If Robert Browning hadn’t become an eminent poet, he might have gone down in history for a less impressive reason. Rather than be remembered for poems like “My Last Duchess” and Childe Rolande, we’d look back at the man who ruined the most bizarre disappearing act in literature: The strange story of the name “Michael Field.”

The Banksy Of The 1880s

In the late 19th century, a mysterious poet burst onto the scene with an impressive debut verse drama. Soon enough, readers and critics flocked to praise the lyrical intensity of an up-and-coming writer named Michael Field. Though his name was relatively innocuous, Field hid a dramatic double life. The ingénue-poet was using a pseudonym. On top of that, he wasn’t a single man, but two women: Katharine Harris Bradley and Edith Emma Cooper.
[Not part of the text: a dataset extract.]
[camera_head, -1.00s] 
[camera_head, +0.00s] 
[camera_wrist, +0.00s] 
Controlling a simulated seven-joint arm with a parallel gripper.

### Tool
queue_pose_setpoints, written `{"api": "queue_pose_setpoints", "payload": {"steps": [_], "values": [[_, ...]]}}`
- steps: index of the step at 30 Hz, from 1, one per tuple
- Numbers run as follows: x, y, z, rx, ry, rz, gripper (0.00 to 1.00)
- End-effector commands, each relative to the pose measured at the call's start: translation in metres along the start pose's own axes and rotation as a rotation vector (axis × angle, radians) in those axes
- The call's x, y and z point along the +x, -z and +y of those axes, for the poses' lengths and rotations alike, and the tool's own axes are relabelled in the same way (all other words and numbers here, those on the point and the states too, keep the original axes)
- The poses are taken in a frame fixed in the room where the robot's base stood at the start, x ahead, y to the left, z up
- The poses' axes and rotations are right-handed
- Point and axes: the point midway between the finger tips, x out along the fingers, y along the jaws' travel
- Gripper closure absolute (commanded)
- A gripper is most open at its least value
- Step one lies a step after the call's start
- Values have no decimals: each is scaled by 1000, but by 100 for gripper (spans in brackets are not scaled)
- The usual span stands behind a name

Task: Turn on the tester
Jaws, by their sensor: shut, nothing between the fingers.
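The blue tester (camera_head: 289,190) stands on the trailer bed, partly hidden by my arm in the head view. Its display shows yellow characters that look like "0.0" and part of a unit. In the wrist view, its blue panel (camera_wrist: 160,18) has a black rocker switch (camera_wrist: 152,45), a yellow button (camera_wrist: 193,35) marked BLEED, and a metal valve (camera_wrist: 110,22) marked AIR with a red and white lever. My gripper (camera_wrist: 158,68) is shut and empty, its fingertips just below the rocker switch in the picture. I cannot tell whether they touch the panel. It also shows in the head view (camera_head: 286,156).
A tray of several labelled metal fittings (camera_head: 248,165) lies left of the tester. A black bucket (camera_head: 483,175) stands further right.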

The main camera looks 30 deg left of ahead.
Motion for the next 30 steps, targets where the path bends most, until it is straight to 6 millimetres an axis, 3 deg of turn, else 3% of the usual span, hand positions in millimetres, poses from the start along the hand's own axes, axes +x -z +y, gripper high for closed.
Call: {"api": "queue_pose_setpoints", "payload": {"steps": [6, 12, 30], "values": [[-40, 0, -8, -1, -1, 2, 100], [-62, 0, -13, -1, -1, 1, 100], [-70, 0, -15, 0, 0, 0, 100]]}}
Michael Field EditorialWikimedia Commons

Like many women writers, from George Eliot to the Brontë sisters, Bradley and Cooper used a male pen name to obscure their gender and force the literary establishment to take their writing seriously. As Bradley glumly put it, “the report of lady authorship will dwarf and enfeeble our work at every turn.” And so, Michael Field was born.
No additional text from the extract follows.